Robot task records
■ ■ ■ ■ ■ ■ ■

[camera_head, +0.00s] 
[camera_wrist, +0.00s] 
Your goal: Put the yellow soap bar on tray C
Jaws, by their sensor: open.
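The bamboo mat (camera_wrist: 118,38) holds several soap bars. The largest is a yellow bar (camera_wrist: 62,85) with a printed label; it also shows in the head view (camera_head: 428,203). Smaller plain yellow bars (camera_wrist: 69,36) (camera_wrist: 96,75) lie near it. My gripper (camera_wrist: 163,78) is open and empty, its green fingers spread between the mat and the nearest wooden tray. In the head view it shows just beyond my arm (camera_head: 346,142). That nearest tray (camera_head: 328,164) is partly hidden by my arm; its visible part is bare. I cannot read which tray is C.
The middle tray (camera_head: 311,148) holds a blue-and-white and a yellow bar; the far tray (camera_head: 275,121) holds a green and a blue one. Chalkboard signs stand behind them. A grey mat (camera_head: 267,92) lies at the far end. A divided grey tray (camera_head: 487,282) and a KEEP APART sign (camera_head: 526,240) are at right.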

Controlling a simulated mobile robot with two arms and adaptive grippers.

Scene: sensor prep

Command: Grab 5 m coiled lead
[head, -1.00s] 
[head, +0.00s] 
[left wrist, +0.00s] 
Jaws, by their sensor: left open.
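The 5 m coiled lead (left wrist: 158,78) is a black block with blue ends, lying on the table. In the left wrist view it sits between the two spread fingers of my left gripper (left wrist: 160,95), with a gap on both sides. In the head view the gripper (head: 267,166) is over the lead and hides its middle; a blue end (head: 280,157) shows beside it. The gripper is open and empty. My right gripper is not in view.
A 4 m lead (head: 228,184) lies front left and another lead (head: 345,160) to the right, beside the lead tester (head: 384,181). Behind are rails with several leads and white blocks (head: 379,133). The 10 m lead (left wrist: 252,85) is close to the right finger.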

■ ■ ■ ■ ■ ■ ■

**REQUIREMENT**
Reproduce the material precisely, including every line.

**SOLUTION FOR THIS PROBLEM**
[camera_head, +0.00s] 
[camera_wrist, +0.00s] 
Your goal: Put the yellow soap bar on tray C
Jaws, by their sensor: open.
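The bamboo mat (camera_wrist: 118,38) holds several soap bars. The largest is a yellow bar (camera_wrist: 62,85) with a printed label; it also shows in the head view (camera_head: 428,203). Smaller plain yellow bars (camera_wrist: 69,36) (camera_wrist: 96,75) lie near it. My gripper (camera_wrist: 163,78) is open and empty, its green fingers spread between the mat and the nearest wooden tray. In the head view it shows just beyond my arm (camera_head: 346,142). That nearest tray (camera_head: 328,164) is partly hidden by my arm; its visible part is bare. I cannot read which tray is C.
The middle tray (camera_head: 311,148) holds a blue-and-white and a yellow bar; the far tray (camera_head: 275,121) holds a green and a blue one. Chalkboard signs stand behind them. A grey mat (camera_head: 267,92) lies at the far end. A divided grey tray (camera_head: 487,282) and a KEEP APART sign (camera_head: 526,240) are at right.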

Controlling a simulated mobile robot with two arms and adaptive grippers.

Scene: sensor prep

Command: Grab 5 m coiled lead
[head, -1.00s] 
[head, +0.00s] 
[left wrist, +0.00s] 
Jaws, by their sensor: left open.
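The 5 m coiled lead (left wrist: 158,78) is a black block with blue ends, lying on the table. In the left wrist view it sits between the two spread fingers of my left gripper (left wrist: 160,95), with a gap on both sides. In the head view the gripper (head: 267,166) is over the lead and hides its middle; a blue end (head: 280,157) shows beside it. The gripper is open and empty. My right gripper is not in view.
A 4 m lead (head: 228,184) lies front left and another lead (head: 345,160) to the right, beside the lead tester (head: 384,181). Behind are rails with several leads and white blocks (head: 379,133). The 10 m lead (left wrist: 252,85) is close to the right finger.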

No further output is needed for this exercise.